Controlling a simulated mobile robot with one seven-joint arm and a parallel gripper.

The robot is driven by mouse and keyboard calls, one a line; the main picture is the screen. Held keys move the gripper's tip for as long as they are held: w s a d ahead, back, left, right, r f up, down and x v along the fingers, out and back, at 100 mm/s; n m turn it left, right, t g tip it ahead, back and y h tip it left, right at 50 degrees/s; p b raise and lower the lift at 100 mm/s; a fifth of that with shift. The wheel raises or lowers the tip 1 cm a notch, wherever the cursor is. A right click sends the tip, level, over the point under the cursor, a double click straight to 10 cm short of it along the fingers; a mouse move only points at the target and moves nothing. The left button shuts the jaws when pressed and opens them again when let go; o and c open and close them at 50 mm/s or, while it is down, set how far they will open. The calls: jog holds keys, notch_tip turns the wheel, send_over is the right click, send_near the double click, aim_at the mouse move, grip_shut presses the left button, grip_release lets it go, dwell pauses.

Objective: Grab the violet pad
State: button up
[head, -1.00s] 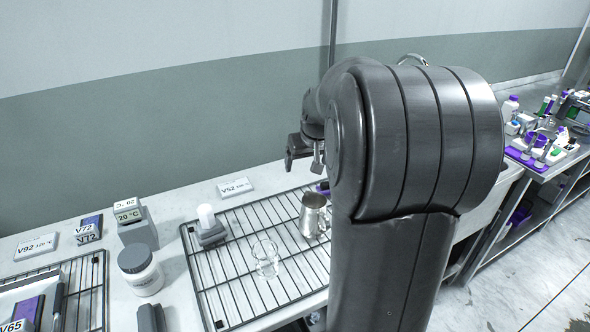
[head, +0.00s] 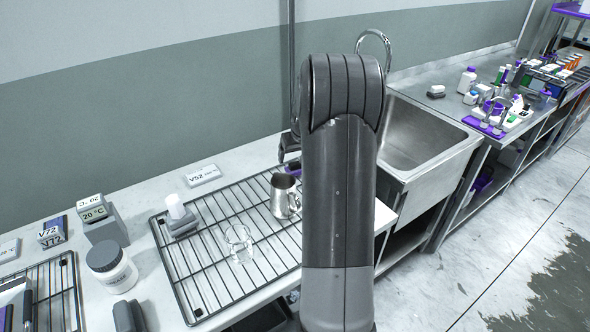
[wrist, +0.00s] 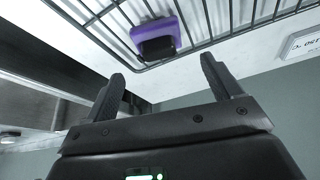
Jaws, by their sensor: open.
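The violet pad (wrist: 155,32), with a dark block on one side, lies on the wire rack (wrist: 222,22) in the wrist view. In the head view a small part of the violet pad (head: 293,169) shows behind the steel pitcher, partly hidden by my arm. My gripper (wrist: 162,69) is open and empty, its two fingers spread, with the pad beyond the fingertips and apart from them. In the head view my gripper (head: 288,147) shows only in part beside my arm, close to the pad.
On the rack stand a steel pitcher (head: 284,196), a glass beaker (head: 239,243) and a white-topped grey item (head: 180,218). A lidded jar (head: 112,268) stands left of the rack. A sink (head: 415,140) lies to the right, with a crowded bench beyond.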

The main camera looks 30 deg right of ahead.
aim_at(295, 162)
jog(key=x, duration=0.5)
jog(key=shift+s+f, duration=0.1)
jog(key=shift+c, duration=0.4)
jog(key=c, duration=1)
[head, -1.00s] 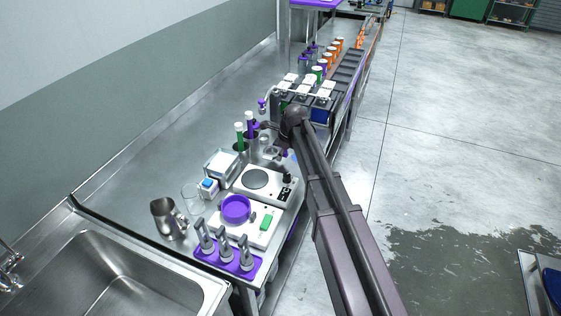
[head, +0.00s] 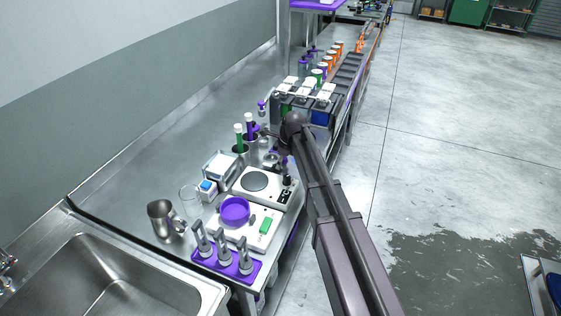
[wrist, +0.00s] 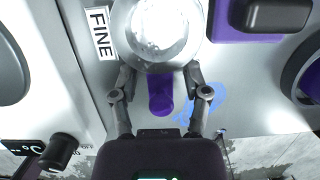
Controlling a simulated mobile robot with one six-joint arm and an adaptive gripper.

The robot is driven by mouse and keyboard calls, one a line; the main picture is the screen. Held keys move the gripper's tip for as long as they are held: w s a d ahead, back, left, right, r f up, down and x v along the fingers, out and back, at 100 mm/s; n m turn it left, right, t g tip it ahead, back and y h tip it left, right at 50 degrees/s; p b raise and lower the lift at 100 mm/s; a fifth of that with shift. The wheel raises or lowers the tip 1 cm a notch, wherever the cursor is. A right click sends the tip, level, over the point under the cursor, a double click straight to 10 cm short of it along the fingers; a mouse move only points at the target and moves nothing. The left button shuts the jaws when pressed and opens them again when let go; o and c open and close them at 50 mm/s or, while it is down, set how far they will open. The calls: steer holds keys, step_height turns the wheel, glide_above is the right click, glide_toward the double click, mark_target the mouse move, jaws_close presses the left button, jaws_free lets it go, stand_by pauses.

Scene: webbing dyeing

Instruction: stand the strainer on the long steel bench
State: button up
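The strainer (wrist: 165,28) shows in the wrist view as a pale round bowl with a short purple handle, cut off by the top edge. A white label reading FINE is beside it on the left. My gripper (wrist: 160,76) has one finger on each side of the purple handle, with visible gaps on both sides, so it is open and not holding it. In the head view the strainer (head: 270,160) is small on the long steel bench (head: 150,165), behind the hot plate, and my arm partly hides that spot.
A hot plate (head: 264,184), a scale with a purple bowl (head: 235,210), a steel jug (head: 165,219) and a purple tray of tools (head: 228,262) stand nearer. Tall green-and-purple tubes (head: 244,130) stand close to my gripper. A blue smear (wrist: 205,103) lies near it. The bench along the wall is clear.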

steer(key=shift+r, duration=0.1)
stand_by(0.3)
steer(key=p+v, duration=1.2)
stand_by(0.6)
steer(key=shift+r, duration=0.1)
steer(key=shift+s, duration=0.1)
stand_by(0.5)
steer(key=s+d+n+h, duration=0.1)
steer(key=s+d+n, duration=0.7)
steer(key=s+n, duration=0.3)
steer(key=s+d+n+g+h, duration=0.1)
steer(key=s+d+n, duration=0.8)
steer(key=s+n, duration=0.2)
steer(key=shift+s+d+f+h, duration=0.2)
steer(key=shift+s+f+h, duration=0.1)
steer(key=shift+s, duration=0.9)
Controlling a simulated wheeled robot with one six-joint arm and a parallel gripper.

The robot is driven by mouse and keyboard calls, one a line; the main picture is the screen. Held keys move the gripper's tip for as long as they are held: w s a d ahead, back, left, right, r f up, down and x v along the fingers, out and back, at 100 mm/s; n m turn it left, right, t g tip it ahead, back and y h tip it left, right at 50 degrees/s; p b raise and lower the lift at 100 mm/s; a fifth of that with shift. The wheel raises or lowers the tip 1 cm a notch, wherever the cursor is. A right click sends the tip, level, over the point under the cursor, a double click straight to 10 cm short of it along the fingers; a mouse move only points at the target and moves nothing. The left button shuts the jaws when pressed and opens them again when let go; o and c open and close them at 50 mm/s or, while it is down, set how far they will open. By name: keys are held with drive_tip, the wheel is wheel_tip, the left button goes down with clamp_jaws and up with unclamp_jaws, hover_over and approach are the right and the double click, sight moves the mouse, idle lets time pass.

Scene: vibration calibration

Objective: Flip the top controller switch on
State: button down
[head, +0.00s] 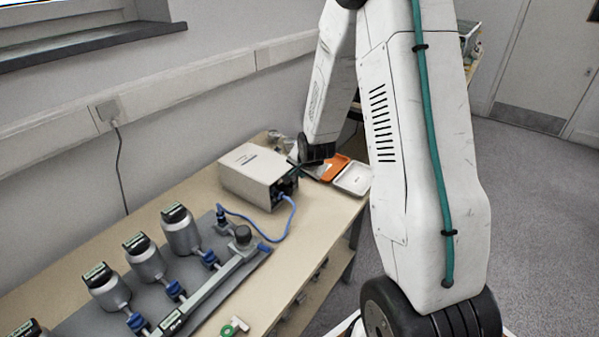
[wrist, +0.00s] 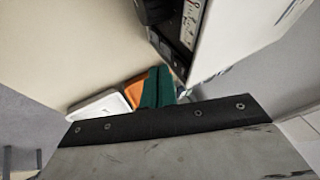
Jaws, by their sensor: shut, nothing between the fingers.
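The controller (head: 252,170) is a pale box on the bench, with a dark front panel facing right in the head view. In the wrist view its dark panel (wrist: 168,32) and pale casing (wrist: 232,38) show at the upper right. I cannot make out the top switch or its position. My gripper (wrist: 160,72) has teal fingers, shut and empty, just below the panel's lower end in the wrist view; I cannot tell whether they touch it. In the head view my gripper (head: 297,170) is small and partly hidden at the panel's upper right edge.
An orange tray (head: 333,166) and a white tray (head: 354,179) lie behind my gripper. A blue cable (head: 289,218) runs from the controller to a grey plate holding several metal cylinders (head: 181,234). A green-and-white piece (head: 236,326) lies near the bench's front edge.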

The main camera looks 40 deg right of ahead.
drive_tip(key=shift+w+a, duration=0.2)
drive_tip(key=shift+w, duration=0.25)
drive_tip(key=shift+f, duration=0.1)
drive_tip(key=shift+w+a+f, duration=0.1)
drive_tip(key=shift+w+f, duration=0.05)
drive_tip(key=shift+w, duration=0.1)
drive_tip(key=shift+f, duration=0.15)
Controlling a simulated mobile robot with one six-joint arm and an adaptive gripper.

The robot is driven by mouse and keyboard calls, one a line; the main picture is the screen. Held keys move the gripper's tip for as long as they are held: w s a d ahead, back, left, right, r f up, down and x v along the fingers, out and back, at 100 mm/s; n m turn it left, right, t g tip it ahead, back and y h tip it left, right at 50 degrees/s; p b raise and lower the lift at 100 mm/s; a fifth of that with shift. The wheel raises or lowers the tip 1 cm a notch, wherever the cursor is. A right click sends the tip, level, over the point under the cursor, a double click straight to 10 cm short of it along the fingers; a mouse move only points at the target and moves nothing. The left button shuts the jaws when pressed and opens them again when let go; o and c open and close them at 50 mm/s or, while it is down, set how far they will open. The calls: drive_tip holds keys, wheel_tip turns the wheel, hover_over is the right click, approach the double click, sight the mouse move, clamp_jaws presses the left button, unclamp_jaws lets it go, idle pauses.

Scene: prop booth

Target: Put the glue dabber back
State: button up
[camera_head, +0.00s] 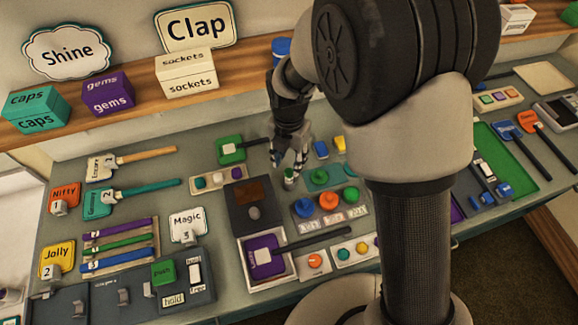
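My gripper (289,163) points down over the middle of the bench, just right of the green paddle. A small upright item with a whitish body and green band (290,177) is right at its fingertips; it may be the glue dabber, but it is too small to be sure. The fingers appear to straddle its top. I cannot tell whether they grip it or whether it touches the bench. A dark box with a brown pad (246,190) and a grey round knob (254,213) is just left and nearer.
A green paddle (230,150) lies behind left, and a tray of coloured knobs (328,214) in front right. A purple paddle (264,256) lies in a white tray, its dark handle reaching right. Boxes and signs line the back shelf (140,92). My arm hides the bench's right middle.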

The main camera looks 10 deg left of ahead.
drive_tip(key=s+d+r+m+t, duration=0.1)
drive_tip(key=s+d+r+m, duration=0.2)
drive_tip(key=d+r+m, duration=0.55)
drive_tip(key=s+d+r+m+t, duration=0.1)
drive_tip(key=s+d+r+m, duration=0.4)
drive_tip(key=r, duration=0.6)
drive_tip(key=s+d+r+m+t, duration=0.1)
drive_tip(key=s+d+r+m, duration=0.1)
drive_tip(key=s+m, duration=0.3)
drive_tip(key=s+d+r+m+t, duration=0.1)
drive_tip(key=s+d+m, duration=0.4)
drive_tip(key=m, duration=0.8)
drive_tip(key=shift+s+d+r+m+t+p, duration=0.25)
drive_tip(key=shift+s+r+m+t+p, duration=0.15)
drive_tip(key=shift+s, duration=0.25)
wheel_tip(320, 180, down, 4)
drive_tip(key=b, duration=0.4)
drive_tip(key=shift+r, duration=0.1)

#### What the exercise asks
Find out how many lines in the listing contain the string "simulated". Give the number alone.

#### Answer in full
4